Music by Son Monarcas & David Celeste

Note: This a rush transcript and has been lightly edited for clarity. Copy may not be in its final form.

Kelly Hayes: Welcome to “Movement Memos,” a Truthout podcast about organizing, solidarity and the work of making change. I’m your host, writer and organizer Kelly Hayes. Today, we are talking about common mistakes that many of us make in the course of our solidarity work. We will be hearing from Dean Spade, who is an author, organizer and professor at the Seattle University School of Law. Dean is a longtime friend of the show, and I am constantly recommending his book Mutual Aid to young people these days, because it is an essential, practical guide for people who want to organize for collective survival. Today, we’re going to talk about a new resource that Dean co-created called “Five Questions for Cultivating Solidarity When Responding to Political Repression.” This resource explores some common traps that people of conscience can fall into when expressing solidarity with victims of political repression, and talks about how we might avoid those traps. I am so grateful for this resource. Amid fascistic repression against Stop Cop City protesters and Palestine solidarity activists, it’s easy to exceptionalize repression in ways that actually redeem the carceral system, or to inadvertently reinforce divisions between supposedly “good” and “bad” protesters. Sometimes, in an effort to defend one group of people, we can accidentally harm another. Given what we’re up against, improving our practice of solidarity should be a high priority right now. As Dean recently wrote in Truthout:

The stakes are high, and will only get higher as the crises we face become more catastrophic while our opponents further criminalize our resistance strategies. Now is a time to bring greater rigor to our practices of solidarity.

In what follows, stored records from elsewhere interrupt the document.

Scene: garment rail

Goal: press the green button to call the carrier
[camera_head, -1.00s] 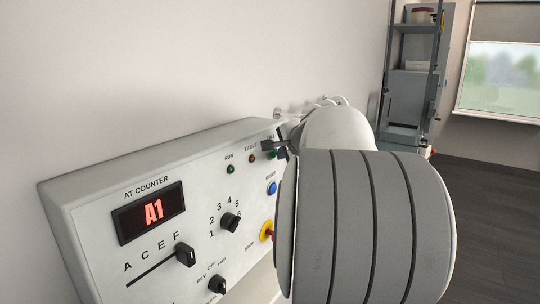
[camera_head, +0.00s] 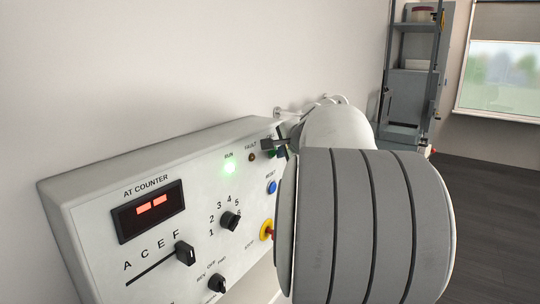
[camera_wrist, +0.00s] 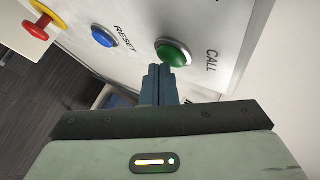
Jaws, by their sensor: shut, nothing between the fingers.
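The green button (camera_wrist: 173,53), labelled CALL, is on the white control panel (camera_head: 90,205). In the wrist view my gripper (camera_wrist: 160,72) is shut and empty, with its fingertips at the button's lower edge; they look to be touching it. In the head view my gripper (camera_head: 284,146) is at the panel's far right end, and the green button is mostly hidden behind it. The AT COUNTER display (camera_head: 148,211) shows two red dashes.
The blue RESET button (camera_wrist: 104,37) and the red stop knob on yellow (camera_wrist: 36,30) are beside the green button. The panel also has a slider (camera_head: 185,253) and black rotary knobs (camera_head: 230,220). A grey shelf frame (camera_head: 408,85) stands at the back right.

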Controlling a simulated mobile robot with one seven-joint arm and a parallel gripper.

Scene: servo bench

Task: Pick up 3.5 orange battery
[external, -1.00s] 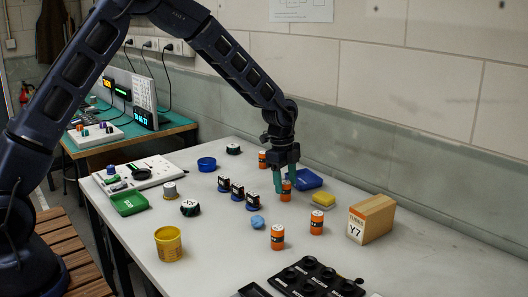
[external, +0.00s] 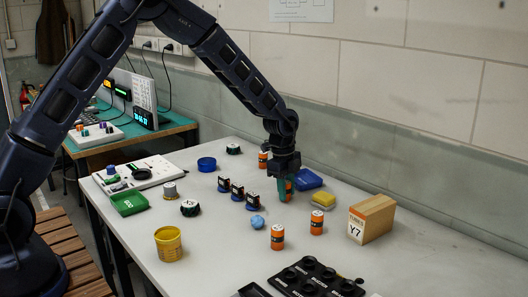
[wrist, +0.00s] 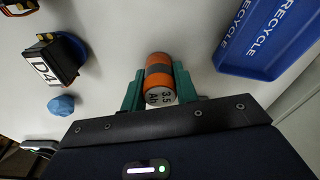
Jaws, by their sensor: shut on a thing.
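The orange battery marked 3.5 (wrist: 158,72) stands between the green fingers of my gripper (wrist: 160,92) in the wrist view, with a finger against each side. Its dark band and white labelled end show. In the external view my gripper (external: 286,190) points down around the battery (external: 290,187), which is partly hidden by the fingers. The gripper is shut on it. I cannot tell whether the battery's base touches the table.
A blue recycle tray (wrist: 240,60) lies close on the right. A wooden Y7 box (external: 375,219) is farther right.

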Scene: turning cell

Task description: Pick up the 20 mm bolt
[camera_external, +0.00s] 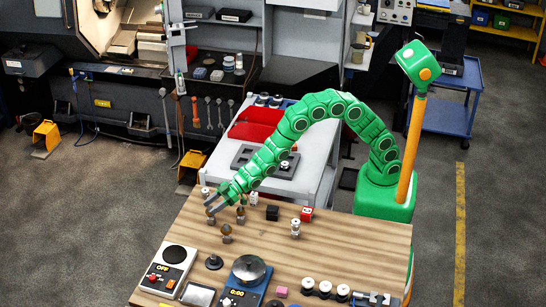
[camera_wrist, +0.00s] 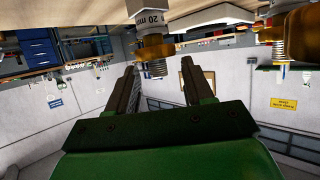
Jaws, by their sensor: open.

So, today, we are going to talk about how we can show up for each other in ways that are bold and liberatory, rather than reinforcing the status quo and leaving people behind.

If you appreciate this episode, and you would like to support “Movement Memos,” you can subscribe to Truthout’s newsletter or make a donation at truthout.org. You can also support the show by subscribing to the podcast on Apple or Spotify, or wherever you get your podcasts, or by leaving a positive review on those platforms. Sharing episodes on social media is also a huge help. As a union shop with the best family and sick leave policies in the industry, we could not do this work without the support of readers and listeners like you, so thanks for believing in us and for all that you do. And with that, I hope you enjoy the show.

[musical interlude]

KH: Dean Spade, welcome to “Movement Memos.”

Dean Spade: Thank you.

KH: How are you doing today?

DS: I feel like my brain is spread thin or my attention is too many places, even more than our world usually makes me feel. It’s just bananas these days. You know?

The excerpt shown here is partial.